La généralisation du libéralisme de marché au tournant des années 1980 aurait-elle accéléré ce changement des mentalités en matière religieuse ?
 
C'est moins le libéralisme économique qui est ici en jeu que le libéralisme culturel : l'idée d'une séparation entre les différents domaines, le religieux,
le politique, l'économique et surtout, cette césure entre sphère publique et sphère privée. C'est sur ce point que le catholicisme et la modernité libérale
se sont heurtés depuis le début. L'Eglise n'a cessé de condamner la privatisation du religieux.
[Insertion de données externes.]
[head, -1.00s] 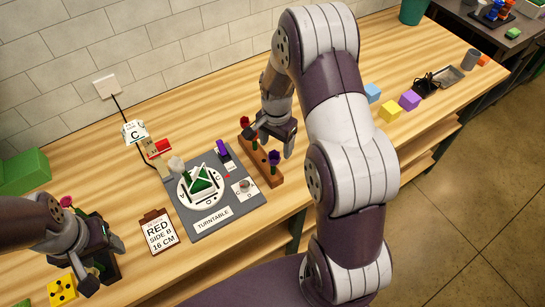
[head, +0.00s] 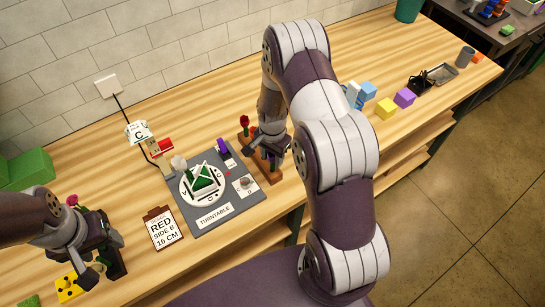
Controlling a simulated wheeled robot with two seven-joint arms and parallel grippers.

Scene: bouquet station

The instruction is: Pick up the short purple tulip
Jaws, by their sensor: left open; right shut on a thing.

La subjectivité prend le pas sur le dogme : est religieux
ce que je définis comme tel. Dans un sondage auprès des 12-15 ans publié il y a quelques années dans Okapi, des mots tels que justice, vérité, liberté,
amitié étaient considérés par une majorité d'enquêtés comme religieux. Est religieux ce à quoi on tient le plus. Au lieu d'une définition extérieure, objective
et institutionnelle du religieux, on a une définition personnelle et mouvante. Et ce subjectivisme va de pair avec le relativisme qui est le deuxième front
sur lequel se bat l'Eglise catholique, avec tout aussi peu de succès.
 
Comment se traduit ce relativisme ?
 
Dans le sondage du Monde des religions, seulement 7 % des catholiques estiment que le catholicisme est la seule vraie religion. En 1952, ils étaient plus
de 50 % ! Plus surprenant encore, le noyau dur des pratiquants qui vont à la messe tous les jours est aussi relativiste : 52 % d'entre eux estiment qu'"on
trouve des vérités dans différentes religions". C'est le même pourcentage que chez les non-pratiquants.
 
Qu'est-ce que cela dit de la foi ?
 
Cela veut dire que l'on peut avoir une foi qui imprègne tous les aspects de sa vie, et considérer que d'autres accès à la vérité sont légitimes. C'est l'essence
même de la modernité libérale que d'admettre que la vérité existe, mais qu'elle est relative à celui qui en fait l'expérience et qu'aucune autorité ne
peut vous l'imposer. Quand le Vatican pourfend le relativisme, il pourfend une réalité irrépressible. Pour le magistère, le relativisme conduit à l'indifférentisme
- toutes les religions se valent - puis à l'indifférence - si elles se valent toutes, aucune ne vaut. Or le sondage montre que les gens sont relativistes
mais non indifférentistes : ils ne sont que 39 % à dire que toutes les religions se valent. C'est au sujet individuel d'apprécier la valeur relative d'une
religion indépendamment de l'institution.
 
Comment l'Eglise vit-elle cette montée du subjectivisme ?
 
Il est difficile pour l'Eglise de renoncer à la primauté de sa version de la vérité. Il y a selon elle une objectivité des contenus de foi. Or cette approche
est en contrariété avec notre culture dans laquelle c'est le sujet qui décide ce qui est vrai, bon ou juste pour lui. Le relativisme contient l'idée de
relation : est vrai ce qui est en relation avec moi. Et l'on passe du règne de la vérité au règne de l'authenticité : être soi-même et non pas être conforme
à des vérités extérieures, choisir ce qui est pertinent pour sa propre expérience.
 
Quelles sont les conséquences sur les pratiques religieuses ?
 
Les gestes extérieurs prescrits par l'institution, la pratique cultuelle par exemple, s'effritent plus vite que ce qui relève du for interne comme la prière.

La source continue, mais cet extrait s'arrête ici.